## START
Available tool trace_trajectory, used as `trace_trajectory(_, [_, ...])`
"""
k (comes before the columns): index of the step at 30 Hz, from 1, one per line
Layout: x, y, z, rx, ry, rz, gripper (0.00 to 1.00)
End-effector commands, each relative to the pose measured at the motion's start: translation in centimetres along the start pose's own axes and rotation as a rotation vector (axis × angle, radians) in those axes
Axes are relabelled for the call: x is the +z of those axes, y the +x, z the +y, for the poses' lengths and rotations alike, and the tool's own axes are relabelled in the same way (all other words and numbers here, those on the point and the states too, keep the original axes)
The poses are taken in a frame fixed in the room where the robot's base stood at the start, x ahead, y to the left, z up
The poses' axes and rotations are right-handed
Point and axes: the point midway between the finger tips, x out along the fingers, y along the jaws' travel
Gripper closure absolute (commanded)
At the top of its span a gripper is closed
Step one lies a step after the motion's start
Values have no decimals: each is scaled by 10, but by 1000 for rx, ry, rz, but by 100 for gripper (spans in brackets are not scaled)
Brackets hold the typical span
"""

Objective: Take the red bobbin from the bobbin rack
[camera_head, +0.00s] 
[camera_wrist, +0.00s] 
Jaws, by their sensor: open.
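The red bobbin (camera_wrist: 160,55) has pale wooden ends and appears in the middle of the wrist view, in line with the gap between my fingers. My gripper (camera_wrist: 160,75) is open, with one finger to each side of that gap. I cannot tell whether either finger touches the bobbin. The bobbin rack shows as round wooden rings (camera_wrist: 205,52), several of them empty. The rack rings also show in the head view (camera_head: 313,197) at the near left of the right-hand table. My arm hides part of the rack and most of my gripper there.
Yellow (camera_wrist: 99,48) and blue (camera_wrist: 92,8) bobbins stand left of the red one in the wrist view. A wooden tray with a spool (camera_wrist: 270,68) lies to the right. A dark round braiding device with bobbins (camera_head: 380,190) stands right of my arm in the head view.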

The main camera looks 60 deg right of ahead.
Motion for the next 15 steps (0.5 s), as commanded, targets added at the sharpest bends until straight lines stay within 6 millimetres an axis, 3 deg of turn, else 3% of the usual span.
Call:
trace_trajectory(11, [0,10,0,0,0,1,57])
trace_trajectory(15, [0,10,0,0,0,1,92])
## END
**YOUR GOAL:**
Locate "The main camera looks 60 deg right of ahead." in the material, then quote the line that contains it and all lines after it through the final one.

**EXERCISE ANSWER:**
The main camera looks 60 deg right of ahead.
Motion for the next 15 steps (0.5 s), as commanded, targets added at the sharpest bends until straight lines stay within 6 millimetres an axis, 3 deg of turn, else 3% of the usual span.
Call:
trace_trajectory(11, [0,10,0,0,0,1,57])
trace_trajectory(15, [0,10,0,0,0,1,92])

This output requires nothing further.